» Recorded information
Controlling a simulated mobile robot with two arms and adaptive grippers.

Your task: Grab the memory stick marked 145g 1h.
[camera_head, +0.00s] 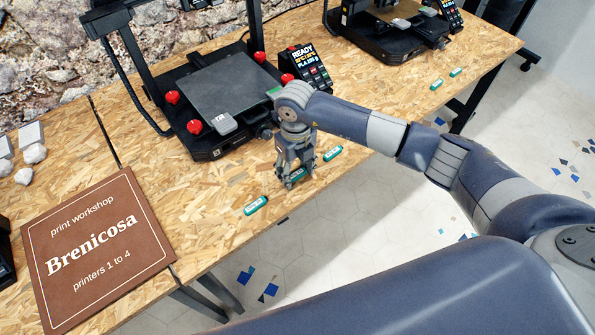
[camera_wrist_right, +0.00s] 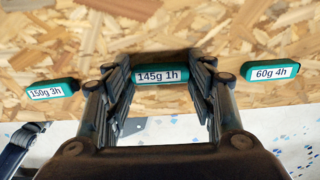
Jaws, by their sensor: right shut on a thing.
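The green memory stick marked 145g 1h (camera_wrist_right: 157,75) lies between the fingers of my right gripper (camera_wrist_right: 160,88) in the right wrist view. The fingers are shut on its two ends, and its white label faces the camera. In the head view my right gripper (camera_head: 292,178) points down at the front edge of the table, and the stick is mostly hidden by the fingers. My left gripper is not in view.
A black 3D printer (camera_head: 225,90) with red knobs stands behind my right gripper. A brown sign (camera_head: 95,250) lies at the left on the chipboard table (camera_head: 215,185). A second printer (camera_head: 390,30) stands at the far right, with two more green sticks (camera_head: 437,84) near it.

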» Task requirements
Repeat the lines above exactly, and keep every picture out.

» Task result
Controlling a simulated mobile robot with two arms and adaptive grippers.

Your task: Grab the memory stick marked 145g 1h.
[camera_head, +0.00s] 
[camera_wrist_right, +0.00s] 
Jaws, by their sensor: right shut on a thing.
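The green memory stick marked 145g 1h (camera_wrist_right: 157,75) lies between the fingers of my right gripper (camera_wrist_right: 160,88) in the right wrist view. The fingers are shut on its two ends, and its white label faces the camera. In the head view my right gripper (camera_head: 292,178) points down at the front edge of the table, and the stick is mostly hidden by the fingers. My left gripper is not in view.
A black 3D printer (camera_head: 225,90) with red knobs stands behind my right gripper. A brown sign (camera_head: 95,250) lies at the left on the chipboard table (camera_head: 215,185). A second printer (camera_head: 390,30) stands at the far right, with two more green sticks (camera_head: 437,84) near it.

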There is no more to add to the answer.